**DO THIS**
Gather all lines from the material that contain the word "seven".

+++ PROVIDED DATA

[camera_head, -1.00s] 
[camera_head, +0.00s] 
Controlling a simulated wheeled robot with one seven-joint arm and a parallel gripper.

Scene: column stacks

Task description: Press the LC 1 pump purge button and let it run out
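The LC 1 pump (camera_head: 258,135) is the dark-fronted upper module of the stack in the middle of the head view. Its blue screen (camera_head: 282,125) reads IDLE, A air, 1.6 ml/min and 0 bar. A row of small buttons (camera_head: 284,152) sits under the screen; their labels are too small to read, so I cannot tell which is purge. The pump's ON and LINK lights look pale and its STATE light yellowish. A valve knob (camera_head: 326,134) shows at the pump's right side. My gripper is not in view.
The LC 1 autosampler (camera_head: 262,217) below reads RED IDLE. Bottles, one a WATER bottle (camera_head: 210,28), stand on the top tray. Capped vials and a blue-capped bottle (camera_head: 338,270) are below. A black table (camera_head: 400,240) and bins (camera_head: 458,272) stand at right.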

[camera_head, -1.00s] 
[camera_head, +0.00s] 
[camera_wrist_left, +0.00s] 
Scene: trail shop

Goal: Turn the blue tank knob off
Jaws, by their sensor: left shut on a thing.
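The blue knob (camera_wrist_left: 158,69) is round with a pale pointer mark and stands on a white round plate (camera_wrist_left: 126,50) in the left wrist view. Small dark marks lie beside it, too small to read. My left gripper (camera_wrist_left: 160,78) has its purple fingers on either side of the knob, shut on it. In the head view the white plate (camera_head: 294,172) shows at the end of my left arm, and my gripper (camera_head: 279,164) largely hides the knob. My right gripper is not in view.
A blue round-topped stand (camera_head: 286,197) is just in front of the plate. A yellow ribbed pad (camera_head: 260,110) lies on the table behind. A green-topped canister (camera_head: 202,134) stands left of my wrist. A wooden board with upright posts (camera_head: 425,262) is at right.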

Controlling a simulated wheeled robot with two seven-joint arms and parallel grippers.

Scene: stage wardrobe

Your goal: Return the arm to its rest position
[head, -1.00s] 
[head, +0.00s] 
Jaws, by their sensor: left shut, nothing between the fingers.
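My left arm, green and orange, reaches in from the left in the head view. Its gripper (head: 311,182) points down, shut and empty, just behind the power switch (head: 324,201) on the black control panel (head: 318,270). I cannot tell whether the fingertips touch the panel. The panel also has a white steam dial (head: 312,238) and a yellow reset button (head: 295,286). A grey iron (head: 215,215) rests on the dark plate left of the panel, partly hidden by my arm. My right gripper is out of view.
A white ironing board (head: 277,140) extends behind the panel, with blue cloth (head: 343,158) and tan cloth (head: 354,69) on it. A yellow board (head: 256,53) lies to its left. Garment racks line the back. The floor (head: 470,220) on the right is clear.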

++++++

**EXERCISE SOLUTION**
Controlling a simulated wheeled robot with one seven-joint arm and a parallel gripper.
Controlling a simulated wheeled robot with two seven-joint arms and parallel grippers.

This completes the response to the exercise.